Even though it was quickly removed, I had the great pleasure two weeks ago of reading your nasty post telling me how unsuccessful I am, what with this useless clichéd column I write and little else to speak of to impress people as to my worth.
And I’ve been thinking about it. You’re right. That’s just exactly how I feel much of the time. Like a failure. Like even though I have two healthy kids and a nice husband with a good job and a beautiful home and a car and a parenting column and a little freelance work and an arts education organization I am trying to get off the ground and family I mostly speak to and friends I can often gather, it often feels like something is missing. Like I could be doing more with my talents, like I should be doing more, and I just don’t know how.
And that feeling of failure, my own fragile ego, most definitely affects my parenting, you are absolutely right.
It’s like watching the news to confirm your worst fears that the world is a scary and dangerous place. When I’m feeling fragile, every little failing of my children’s can highlight all those many failures of my own that started accumulating from way back when, back from when I was their age. And it can just sock me in the face sometimes.
So thank you for that anonymous reminder of my failures, mostly because it reminded me with gut-wrenching clarity that when we are feeling good about ourselves, we are not so quick to judge others, including our children. It reminded me so clearly how wrong it is to let my own insecurities color my concerns for my kids and what they choose to do in their lives.

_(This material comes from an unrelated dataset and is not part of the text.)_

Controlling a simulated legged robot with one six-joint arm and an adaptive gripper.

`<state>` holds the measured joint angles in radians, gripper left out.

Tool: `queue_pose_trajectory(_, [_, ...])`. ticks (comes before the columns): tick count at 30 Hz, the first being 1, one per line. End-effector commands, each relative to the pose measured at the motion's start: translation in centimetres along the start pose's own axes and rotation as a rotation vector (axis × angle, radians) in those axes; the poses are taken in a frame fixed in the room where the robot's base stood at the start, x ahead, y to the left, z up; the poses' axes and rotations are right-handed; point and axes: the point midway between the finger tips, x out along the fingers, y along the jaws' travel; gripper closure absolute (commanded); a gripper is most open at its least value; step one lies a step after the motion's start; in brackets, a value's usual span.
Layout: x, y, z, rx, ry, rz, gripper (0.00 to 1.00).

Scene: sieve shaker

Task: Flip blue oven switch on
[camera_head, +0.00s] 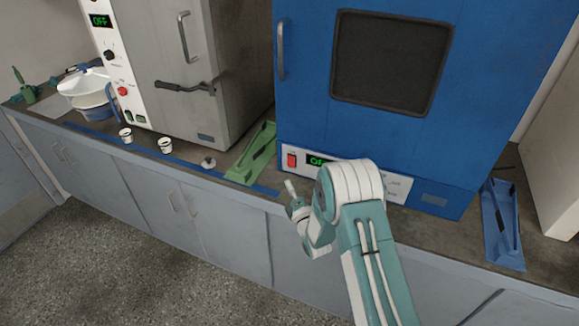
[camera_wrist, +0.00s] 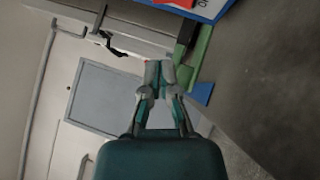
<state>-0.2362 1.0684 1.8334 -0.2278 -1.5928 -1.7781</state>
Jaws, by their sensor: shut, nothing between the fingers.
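The blue oven (camera_head: 300,105) stands on the counter with its door closed. Its white front panel carries a red switch (camera_head: 292,160) at the left end. Beside the switch is a green display (camera_head: 317,161) that appears to read OFF, partly hidden by my arm. My gripper (camera_head: 291,187) is shut and empty, just in front of and below the switch, apart from it. In the wrist view my gripper (camera_wrist: 159,70) shows its fingertips together. A red part (camera_wrist: 181,3) on a white panel, likely the switch, is cut off at the top edge there.
A white oven (camera_head: 158,65) with its own OFF display stands at the left. A green holder (camera_head: 252,155) lies between the ovens, and a blue holder (camera_head: 501,222) lies at right. Small white cups (camera_head: 165,146) and a bowl stand left. The counter's front edge is close below my gripper.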

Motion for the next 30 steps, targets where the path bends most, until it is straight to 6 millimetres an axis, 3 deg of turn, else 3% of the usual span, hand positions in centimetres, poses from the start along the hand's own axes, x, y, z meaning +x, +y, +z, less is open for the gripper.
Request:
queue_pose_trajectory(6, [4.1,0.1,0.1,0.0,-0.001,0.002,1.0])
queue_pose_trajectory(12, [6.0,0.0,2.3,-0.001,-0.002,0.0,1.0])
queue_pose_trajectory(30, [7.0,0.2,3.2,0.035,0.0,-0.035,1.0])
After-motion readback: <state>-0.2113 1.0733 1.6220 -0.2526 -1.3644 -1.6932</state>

It’s funny, success. I live in arguably one of the most successful neighborhoods in the world, surrounded by Oscar winners and top newspaper editors and wealthy entrepreneurs. And I know many of these people, maybe have even had heart-to-hearts with some of them. And I know that their lives are still challenging.

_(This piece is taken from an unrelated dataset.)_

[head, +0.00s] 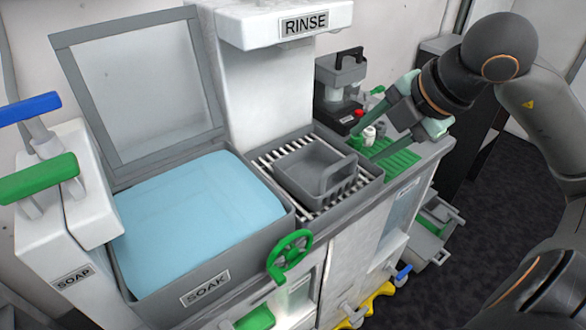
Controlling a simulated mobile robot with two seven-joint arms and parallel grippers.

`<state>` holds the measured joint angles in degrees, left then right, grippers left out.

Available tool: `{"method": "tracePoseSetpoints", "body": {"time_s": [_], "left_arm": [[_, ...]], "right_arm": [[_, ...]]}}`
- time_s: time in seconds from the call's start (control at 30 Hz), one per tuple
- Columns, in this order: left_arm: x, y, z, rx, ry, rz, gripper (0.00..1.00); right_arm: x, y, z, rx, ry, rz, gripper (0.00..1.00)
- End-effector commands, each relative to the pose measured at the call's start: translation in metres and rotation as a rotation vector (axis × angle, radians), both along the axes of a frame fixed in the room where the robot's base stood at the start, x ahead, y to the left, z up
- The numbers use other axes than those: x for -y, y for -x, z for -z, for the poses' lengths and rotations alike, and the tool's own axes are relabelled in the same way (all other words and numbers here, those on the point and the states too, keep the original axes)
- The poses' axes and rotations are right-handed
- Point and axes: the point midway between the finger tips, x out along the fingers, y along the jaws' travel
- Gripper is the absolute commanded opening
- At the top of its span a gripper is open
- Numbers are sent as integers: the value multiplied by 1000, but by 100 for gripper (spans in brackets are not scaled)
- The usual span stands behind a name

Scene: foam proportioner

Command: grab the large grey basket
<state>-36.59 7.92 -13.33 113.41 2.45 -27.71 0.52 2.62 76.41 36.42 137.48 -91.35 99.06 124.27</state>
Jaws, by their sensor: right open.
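The large grey basket (300,176) sits upright on the slatted rack under the RINSE sign. Its handle arches on its right side. My right gripper (369,137) is open, its fingers pointing left and down over the green mat, to the right of the basket and apart from it. Nothing is seen held in it. My left gripper is not in view.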

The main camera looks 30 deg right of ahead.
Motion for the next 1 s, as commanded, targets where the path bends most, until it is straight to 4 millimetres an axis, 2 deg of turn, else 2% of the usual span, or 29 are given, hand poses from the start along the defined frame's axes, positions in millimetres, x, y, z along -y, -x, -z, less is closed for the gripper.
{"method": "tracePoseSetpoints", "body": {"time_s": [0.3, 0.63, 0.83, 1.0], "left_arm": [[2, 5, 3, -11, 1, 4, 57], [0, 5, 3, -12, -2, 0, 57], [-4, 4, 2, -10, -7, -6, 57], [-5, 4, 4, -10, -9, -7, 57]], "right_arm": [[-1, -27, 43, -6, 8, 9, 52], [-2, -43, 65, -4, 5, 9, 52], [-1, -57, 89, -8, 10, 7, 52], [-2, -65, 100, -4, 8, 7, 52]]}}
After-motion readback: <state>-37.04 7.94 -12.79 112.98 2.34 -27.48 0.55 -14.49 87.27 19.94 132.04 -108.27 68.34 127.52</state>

No matter how many statues they have, how fancy their titles, how many countries they’ve visited on their recent tours, how big their paychecks — they still have trouble communicating with their families, they still have to figure how to balance their time between work and home, and they still have to figure how to have some fun.
I am not a nationally known syndicated columnist. My readership is probably fairly paltry, though I purposely never check. I know I haven’t been asked to be on television in a while, and I know my paychecks, when they come, are meager. But (and this is a big “but”), I know that success is not so handily defined, especially by external sources.

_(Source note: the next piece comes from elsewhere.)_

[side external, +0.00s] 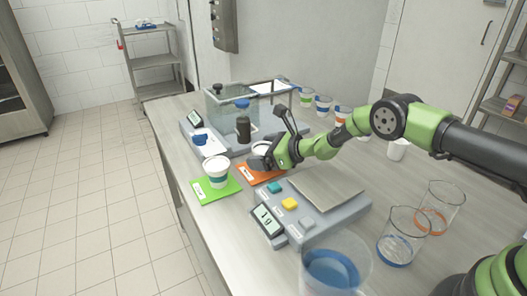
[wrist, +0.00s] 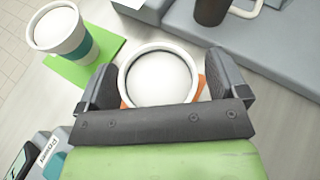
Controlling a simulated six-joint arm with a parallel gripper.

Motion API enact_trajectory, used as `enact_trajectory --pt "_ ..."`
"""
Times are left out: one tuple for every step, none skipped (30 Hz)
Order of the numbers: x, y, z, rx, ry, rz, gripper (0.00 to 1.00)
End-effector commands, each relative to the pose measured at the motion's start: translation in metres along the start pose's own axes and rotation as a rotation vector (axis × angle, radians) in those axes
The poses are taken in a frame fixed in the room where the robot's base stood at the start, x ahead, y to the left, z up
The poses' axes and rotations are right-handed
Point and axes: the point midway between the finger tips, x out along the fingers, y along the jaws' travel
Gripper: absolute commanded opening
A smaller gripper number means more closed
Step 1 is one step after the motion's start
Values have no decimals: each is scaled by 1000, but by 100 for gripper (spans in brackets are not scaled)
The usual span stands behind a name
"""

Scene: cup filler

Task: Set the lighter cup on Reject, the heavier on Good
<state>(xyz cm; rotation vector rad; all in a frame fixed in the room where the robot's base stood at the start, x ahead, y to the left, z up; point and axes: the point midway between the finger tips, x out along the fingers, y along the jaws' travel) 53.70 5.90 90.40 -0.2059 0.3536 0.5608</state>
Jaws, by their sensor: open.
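A white cup with a teal band (side external: 218,171) stands upright on the green mat (side external: 205,192); it also shows at upper left in the wrist view (wrist: 61,32). A second white cup (wrist: 158,78) stands over the orange mat (wrist: 203,88), between my gripper's fingers. In the side view this cup (side external: 262,146) is mostly hidden behind my gripper (side external: 266,160), and the orange mat (side external: 250,178) shows around them. My gripper is open, one finger on each side of the cup. Whether either finger touches it I cannot tell. The mats' lettering is too small to read.
A scale with an empty plate (side external: 327,190) and a lit display (side external: 267,219) stands in front. Glass beakers (side external: 399,238) stand at right. Behind are a dark mug (side external: 243,130), a glass-walled balance (side external: 225,105) and several more cups (side external: 323,105).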

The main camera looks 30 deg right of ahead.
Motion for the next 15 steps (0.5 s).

My own “success” these days is often a strange metric of the happiness of the residents of my home, including my kids, my husband, my dog Ginger and myself. If my kids are playing happily, my husband is still whistling in the shower, my dog is wagging her tail, and I continue to share thoughts and ideas with others (even when they’re met with vitriol) life can seem pretty good.
I just need reminders sometimes that the little contentments are what it is really all about, the small moments like when you’re woken in the middle of the night by a hand stroking your face and the small voice of a boy next to you who’d been a bit scared going to sleep saying, “Mommy?” and when you say, “Yes?” he says back, “I love you.”